begin DATA SEGMENT

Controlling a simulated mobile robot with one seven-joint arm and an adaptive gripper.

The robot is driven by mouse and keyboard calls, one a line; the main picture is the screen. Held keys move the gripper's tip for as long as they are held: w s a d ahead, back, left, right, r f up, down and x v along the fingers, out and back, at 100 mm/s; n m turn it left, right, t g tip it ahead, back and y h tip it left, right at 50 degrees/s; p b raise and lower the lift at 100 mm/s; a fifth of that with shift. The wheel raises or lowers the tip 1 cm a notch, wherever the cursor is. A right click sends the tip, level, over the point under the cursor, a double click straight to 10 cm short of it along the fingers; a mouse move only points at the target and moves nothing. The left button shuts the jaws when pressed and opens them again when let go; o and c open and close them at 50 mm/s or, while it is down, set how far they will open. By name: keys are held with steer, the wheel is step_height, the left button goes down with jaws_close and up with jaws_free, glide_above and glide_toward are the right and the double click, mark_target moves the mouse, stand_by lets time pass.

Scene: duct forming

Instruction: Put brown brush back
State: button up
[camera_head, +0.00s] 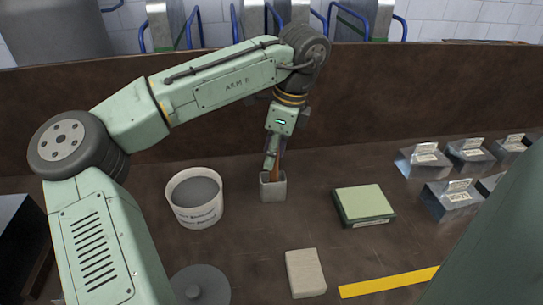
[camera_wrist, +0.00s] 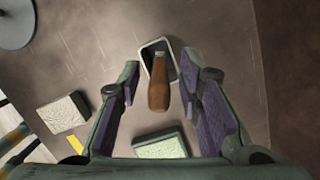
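The brown brush (camera_head: 279,163) stands in a small square grey holder (camera_head: 272,189) on the brown table, in the middle of the head view. In the wrist view, its brown handle (camera_wrist: 158,92) points up toward the camera, and its lower end is inside the holder (camera_wrist: 147,47). My gripper (camera_head: 272,160) is right above the holder. In the wrist view, my gripper (camera_wrist: 160,70) is open, with one finger on each side of the handle and a gap on both sides. The brush's lower end is hidden in the holder.
A white bucket (camera_head: 194,207) stands left of the holder, and a green box (camera_head: 363,204) lies to its right. A beige block (camera_head: 306,273) and a round grey lid (camera_head: 200,288) lie nearer. Several metal pieces (camera_head: 453,198) stand at right, beyond a yellow strip (camera_head: 388,283).

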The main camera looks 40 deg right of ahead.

end DATA SEGMENT

#### [DESCRIPTION OF THE TASK]
Restate word for word only the lines from the one with "Scene: duct forming" through the last line of the material, both included. Any picture should be left out.

#### [EXERCISE RESULT]
Scene: duct forming

Instruction: Put brown brush back
State: button up
[camera_head, +0.00s] 
[camera_wrist, +0.00s] 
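The brown brush (camera_head: 279,163) stands in a small square grey holder (camera_head: 272,189) on the brown table, in the middle of the head view. In the wrist view, its brown handle (camera_wrist: 158,92) points up toward the camera, and its lower end is inside the holder (camera_wrist: 147,47). My gripper (camera_head: 272,160) is right above the holder. In the wrist view, my gripper (camera_wrist: 160,70) is open, with one finger on each side of the handle and a gap on both sides. The brush's lower end is hidden in the holder.
A white bucket (camera_head: 194,207) stands left of the holder, and a green box (camera_head: 363,204) lies to its right. A beige block (camera_head: 306,273) and a round grey lid (camera_head: 200,288) lie nearer. Several metal pieces (camera_head: 453,198) stand at right, beyond a yellow strip (camera_head: 388,283).

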The main camera looks 40 deg right of ahead.

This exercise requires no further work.